> **OBJECTIVE**: Write the material out again in full, exactly.

[Start of INFORMATION SHOWN]

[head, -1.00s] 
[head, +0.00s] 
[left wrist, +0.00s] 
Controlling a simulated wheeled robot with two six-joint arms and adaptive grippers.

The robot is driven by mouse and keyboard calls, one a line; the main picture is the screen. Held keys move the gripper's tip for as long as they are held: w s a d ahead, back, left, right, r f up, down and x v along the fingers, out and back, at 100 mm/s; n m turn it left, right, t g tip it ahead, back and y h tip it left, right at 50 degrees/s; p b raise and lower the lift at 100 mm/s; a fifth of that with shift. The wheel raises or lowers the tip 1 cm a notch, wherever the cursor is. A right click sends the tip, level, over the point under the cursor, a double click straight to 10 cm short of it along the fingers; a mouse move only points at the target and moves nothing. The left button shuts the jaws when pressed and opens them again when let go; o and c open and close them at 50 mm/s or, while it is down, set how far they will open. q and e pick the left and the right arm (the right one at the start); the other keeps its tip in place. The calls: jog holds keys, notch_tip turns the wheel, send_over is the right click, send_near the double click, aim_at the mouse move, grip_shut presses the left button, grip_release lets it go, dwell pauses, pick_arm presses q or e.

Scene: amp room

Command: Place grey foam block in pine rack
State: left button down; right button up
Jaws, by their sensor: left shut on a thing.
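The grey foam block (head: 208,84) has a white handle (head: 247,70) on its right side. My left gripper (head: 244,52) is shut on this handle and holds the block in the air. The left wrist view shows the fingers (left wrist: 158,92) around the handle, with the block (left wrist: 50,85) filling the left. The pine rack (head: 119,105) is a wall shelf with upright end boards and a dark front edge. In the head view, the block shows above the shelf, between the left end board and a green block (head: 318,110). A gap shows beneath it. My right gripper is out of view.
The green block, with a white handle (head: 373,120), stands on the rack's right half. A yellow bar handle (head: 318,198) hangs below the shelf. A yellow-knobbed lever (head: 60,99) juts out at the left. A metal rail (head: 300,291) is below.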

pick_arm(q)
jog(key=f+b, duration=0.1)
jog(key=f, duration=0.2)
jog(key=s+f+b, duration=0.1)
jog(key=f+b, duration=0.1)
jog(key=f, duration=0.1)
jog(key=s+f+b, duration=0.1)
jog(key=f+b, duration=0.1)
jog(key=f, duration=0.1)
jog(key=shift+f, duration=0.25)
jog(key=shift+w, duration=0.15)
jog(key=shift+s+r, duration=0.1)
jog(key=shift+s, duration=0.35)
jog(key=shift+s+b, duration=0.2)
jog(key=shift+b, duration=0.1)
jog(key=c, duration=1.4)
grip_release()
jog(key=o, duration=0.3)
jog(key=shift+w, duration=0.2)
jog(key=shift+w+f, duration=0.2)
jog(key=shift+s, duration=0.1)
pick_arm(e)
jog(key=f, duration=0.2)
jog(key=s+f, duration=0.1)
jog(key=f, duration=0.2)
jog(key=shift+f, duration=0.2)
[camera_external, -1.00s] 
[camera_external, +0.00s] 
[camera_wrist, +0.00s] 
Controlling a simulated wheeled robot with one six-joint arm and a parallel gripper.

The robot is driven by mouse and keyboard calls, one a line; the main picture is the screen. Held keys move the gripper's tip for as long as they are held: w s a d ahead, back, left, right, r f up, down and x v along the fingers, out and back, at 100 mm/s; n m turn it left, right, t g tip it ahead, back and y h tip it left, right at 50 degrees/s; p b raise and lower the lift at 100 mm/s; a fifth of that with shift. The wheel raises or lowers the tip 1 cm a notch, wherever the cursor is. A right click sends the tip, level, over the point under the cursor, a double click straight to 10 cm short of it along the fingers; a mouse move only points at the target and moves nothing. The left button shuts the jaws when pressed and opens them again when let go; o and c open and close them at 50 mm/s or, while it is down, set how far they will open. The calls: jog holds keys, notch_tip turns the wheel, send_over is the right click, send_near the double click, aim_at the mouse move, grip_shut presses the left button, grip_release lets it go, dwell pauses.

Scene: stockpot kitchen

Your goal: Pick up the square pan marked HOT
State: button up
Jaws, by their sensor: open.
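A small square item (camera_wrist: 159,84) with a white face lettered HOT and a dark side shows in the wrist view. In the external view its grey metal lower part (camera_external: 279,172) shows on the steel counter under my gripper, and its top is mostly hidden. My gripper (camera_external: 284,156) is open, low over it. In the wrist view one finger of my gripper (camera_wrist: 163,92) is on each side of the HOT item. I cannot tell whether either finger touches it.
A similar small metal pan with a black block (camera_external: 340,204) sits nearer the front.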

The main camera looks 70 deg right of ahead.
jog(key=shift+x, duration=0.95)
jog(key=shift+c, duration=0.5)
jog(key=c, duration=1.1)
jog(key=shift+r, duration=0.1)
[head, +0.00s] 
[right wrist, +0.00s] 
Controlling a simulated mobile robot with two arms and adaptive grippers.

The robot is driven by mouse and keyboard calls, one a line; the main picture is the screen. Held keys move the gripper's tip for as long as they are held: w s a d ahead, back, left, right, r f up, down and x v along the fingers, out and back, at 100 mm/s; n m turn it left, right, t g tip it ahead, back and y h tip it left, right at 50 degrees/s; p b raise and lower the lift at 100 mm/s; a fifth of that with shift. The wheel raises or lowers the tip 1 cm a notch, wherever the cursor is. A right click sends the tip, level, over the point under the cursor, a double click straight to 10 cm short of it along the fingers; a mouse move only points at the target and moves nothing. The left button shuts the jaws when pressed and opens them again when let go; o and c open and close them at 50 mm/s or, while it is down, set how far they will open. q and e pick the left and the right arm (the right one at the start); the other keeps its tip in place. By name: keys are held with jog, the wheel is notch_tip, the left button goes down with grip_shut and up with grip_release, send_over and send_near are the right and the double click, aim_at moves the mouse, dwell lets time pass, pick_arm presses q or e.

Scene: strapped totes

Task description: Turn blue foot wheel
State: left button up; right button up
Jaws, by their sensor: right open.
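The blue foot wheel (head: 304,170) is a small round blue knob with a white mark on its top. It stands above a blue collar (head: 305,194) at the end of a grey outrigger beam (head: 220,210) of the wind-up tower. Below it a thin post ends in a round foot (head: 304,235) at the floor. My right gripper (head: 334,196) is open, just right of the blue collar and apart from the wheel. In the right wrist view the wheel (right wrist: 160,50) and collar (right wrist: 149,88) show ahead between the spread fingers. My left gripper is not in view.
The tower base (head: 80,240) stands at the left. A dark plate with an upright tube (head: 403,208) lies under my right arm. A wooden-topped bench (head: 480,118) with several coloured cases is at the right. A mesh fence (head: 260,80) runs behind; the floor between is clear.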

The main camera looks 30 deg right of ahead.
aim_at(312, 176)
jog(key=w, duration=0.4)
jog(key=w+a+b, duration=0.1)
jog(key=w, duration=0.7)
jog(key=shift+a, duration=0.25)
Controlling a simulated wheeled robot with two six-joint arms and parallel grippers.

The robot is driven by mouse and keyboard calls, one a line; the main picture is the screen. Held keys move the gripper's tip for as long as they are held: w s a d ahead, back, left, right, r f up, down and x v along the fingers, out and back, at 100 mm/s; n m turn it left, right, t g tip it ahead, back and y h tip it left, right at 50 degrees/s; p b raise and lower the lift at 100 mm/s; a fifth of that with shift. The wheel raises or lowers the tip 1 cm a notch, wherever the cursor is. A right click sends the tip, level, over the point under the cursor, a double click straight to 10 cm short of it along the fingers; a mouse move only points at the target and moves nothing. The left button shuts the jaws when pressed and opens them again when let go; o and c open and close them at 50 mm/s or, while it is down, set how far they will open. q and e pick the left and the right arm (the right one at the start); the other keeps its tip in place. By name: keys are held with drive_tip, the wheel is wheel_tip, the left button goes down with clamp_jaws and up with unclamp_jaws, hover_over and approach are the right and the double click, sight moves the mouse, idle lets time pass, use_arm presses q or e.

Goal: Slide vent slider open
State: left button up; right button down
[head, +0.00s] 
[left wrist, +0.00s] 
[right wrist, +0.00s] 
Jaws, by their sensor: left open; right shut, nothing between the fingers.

[End of INFORMATION SHOWN]

> **TASK OUTPUT**:
[head, -1.00s] 
[head, +0.00s] 
[left wrist, +0.00s] 
Controlling a simulated wheeled robot with two six-joint arms and adaptive grippers.

The robot is driven by mouse and keyboard calls, one a line; the main picture is the screen. Held keys move the gripper's tip for as long as they are held: w s a d ahead, back, left, right, r f up, down and x v along the fingers, out and back, at 100 mm/s; n m turn it left, right, t g tip it ahead, back and y h tip it left, right at 50 degrees/s; p b raise and lower the lift at 100 mm/s; a fifth of that with shift. The wheel raises or lowers the tip 1 cm a notch, wherever the cursor is. A right click sends the tip, level, over the point under the cursor, a double click straight to 10 cm short of it along the fingers; a mouse move only points at the target and moves nothing. The left button shuts the jaws when pressed and opens them again when let go; o and c open and close them at 50 mm/s or, while it is down, set how far they will open. q and e pick the left and the right arm (the right one at the start); the other keeps its tip in place. The calls: jog holds keys, notch_tip turns the wheel, send_over is the right click, send_near the double click, aim_at the mouse move, grip_shut presses the left button, grip_release lets it go, dwell pauses, pick_arm presses q or e.

Scene: amp room

Command: Place grey foam block in pine rack
State: left button down; right button up
Jaws, by their sensor: left shut on a thing.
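The grey foam block (head: 208,84) has a white handle (head: 247,70) on its right side. My left gripper (head: 244,52) is shut on this handle and holds the block in the air. The left wrist view shows the fingers (left wrist: 158,92) around the handle, with the block (left wrist: 50,85) filling the left. The pine rack (head: 119,105) is a wall shelf with upright end boards and a dark front edge. In the head view, the block shows above the shelf, between the left end board and a green block (head: 318,110). A gap shows beneath it. My right gripper is out of view.
The green block, with a white handle (head: 373,120), stands on the rack's right half. A yellow bar handle (head: 318,198) hangs below the shelf. A yellow-knobbed lever (head: 60,99) juts out at the left. A metal rail (head: 300,291) is below.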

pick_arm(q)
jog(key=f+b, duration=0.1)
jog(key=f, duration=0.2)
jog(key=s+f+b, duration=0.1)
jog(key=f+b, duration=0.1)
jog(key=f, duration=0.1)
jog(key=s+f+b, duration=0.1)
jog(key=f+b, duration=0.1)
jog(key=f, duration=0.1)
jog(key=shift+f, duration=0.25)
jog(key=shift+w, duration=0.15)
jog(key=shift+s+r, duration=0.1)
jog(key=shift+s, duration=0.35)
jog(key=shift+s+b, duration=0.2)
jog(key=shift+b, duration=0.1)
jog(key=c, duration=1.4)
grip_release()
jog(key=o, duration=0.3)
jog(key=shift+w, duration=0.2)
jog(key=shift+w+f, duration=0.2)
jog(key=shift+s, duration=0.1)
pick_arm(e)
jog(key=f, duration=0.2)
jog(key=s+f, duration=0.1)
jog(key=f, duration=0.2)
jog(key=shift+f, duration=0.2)
[camera_external, -1.00s] 
[camera_external, +0.00s] 
[camera_wrist, +0.00s] 
Controlling a simulated wheeled robot with one six-joint arm and a parallel gripper.

The robot is driven by mouse and keyboard calls, one a line; the main picture is the screen. Held keys move the gripper's tip for as long as they are held: w s a d ahead, back, left, right, r f up, down and x v along the fingers, out and back, at 100 mm/s; n m turn it left, right, t g tip it ahead, back and y h tip it left, right at 50 degrees/s; p b raise and lower the lift at 100 mm/s; a fifth of that with shift. The wheel raises or lowers the tip 1 cm a notch, wherever the cursor is. A right click sends the tip, level, over the point under the cursor, a double click straight to 10 cm short of it along the fingers; a mouse move only points at the target and moves nothing. The left button shuts the jaws when pressed and opens them again when let go; o and c open and close them at 50 mm/s or, while it is down, set how far they will open. The calls: jog holds keys, notch_tip turns the wheel, send_over is the right click, send_near the double click, aim_at the mouse move, grip_shut presses the left button, grip_release lets it go, dwell pauses.

Scene: stockpot kitchen

Your goal: Pick up the square pan marked HOT
State: button up
Jaws, by their sensor: open.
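A small square item (camera_wrist: 159,84) with a white face lettered HOT and a dark side shows in the wrist view. In the external view its grey metal lower part (camera_external: 279,172) shows on the steel counter under my gripper, and its top is mostly hidden. My gripper (camera_external: 284,156) is open, low over it. In the wrist view one finger of my gripper (camera_wrist: 163,92) is on each side of the HOT item. I cannot tell whether either finger touches it.
A similar small metal pan with a black block (camera_external: 340,204) sits nearer the front.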

The main camera looks 70 deg right of ahead.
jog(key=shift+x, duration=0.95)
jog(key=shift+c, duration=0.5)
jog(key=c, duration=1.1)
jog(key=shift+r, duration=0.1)
[head, +0.00s] 
[right wrist, +0.00s] 
Controlling a simulated mobile robot with two arms and adaptive grippers.

The robot is driven by mouse and keyboard calls, one a line; the main picture is the screen. Held keys move the gripper's tip for as long as they are held: w s a d ahead, back, left, right, r f up, down and x v along the fingers, out and back, at 100 mm/s; n m turn it left, right, t g tip it ahead, back and y h tip it left, right at 50 degrees/s; p b raise and lower the lift at 100 mm/s; a fifth of that with shift. The wheel raises or lowers the tip 1 cm a notch, wherever the cursor is. A right click sends the tip, level, over the point under the cursor, a double click straight to 10 cm short of it along the fingers; a mouse move only points at the target and moves nothing. The left button shuts the jaws when pressed and opens them again when let go; o and c open and close them at 50 mm/s or, while it is down, set how far they will open. q and e pick the left and the right arm (the right one at the start); the other keeps its tip in place. By name: keys are held with jog, the wheel is notch_tip, the left button goes down with grip_shut and up with grip_release, send_over and send_near are the right and the double click, aim_at moves the mouse, dwell lets time pass, pick_arm presses q or e.

Scene: strapped totes

Task description: Turn blue foot wheel
State: left button up; right button up
Jaws, by their sensor: right open.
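The blue foot wheel (head: 304,170) is a small round blue knob with a white mark on its top. It stands above a blue collar (head: 305,194) at the end of a grey outrigger beam (head: 220,210) of the wind-up tower. Below it a thin post ends in a round foot (head: 304,235) at the floor. My right gripper (head: 334,196) is open, just right of the blue collar and apart from the wheel. In the right wrist view the wheel (right wrist: 160,50) and collar (right wrist: 149,88) show ahead between the spread fingers. My left gripper is not in view.
The tower base (head: 80,240) stands at the left. A dark plate with an upright tube (head: 403,208) lies under my right arm. A wooden-topped bench (head: 480,118) with several coloured cases is at the right. A mesh fence (head: 260,80) runs behind; the floor between is clear.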

The main camera looks 30 deg right of ahead.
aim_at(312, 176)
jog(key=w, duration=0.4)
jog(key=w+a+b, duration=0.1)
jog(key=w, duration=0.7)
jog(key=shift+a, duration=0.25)
Controlling a simulated wheeled robot with two six-joint arms and parallel grippers.

The robot is driven by mouse and keyboard calls, one a line; the main picture is the screen. Held keys move the gripper's tip for as long as they are held: w s a d ahead, back, left, right, r f up, down and x v along the fingers, out and back, at 100 mm/s; n m turn it left, right, t g tip it ahead, back and y h tip it left, right at 50 degrees/s; p b raise and lower the lift at 100 mm/s; a fifth of that with shift. The wheel raises or lowers the tip 1 cm a notch, wherever the cursor is. A right click sends the tip, level, over the point under the cursor, a double click straight to 10 cm short of it along the fingers; a mouse move only points at the target and moves nothing. The left button shuts the jaws when pressed and opens them again when let go; o and c open and close them at 50 mm/s or, while it is down, set how far they will open. q and e pick the left and the right arm (the right one at the start); the other keeps its tip in place. By name: keys are held with drive_tip, the wheel is wheel_tip, the left button goes down with clamp_jaws and up with unclamp_jaws, hover_over and approach are the right and the double click, sight moves the mouse, idle lets time pass, use_arm presses q or e.

Goal: Slide vent slider open
State: left button up; right button down
[head, +0.00s] 
[left wrist, +0.00s] 
[right wrist, +0.00s] 
Jaws, by their sensor: left open; right shut, nothing between the fingers.

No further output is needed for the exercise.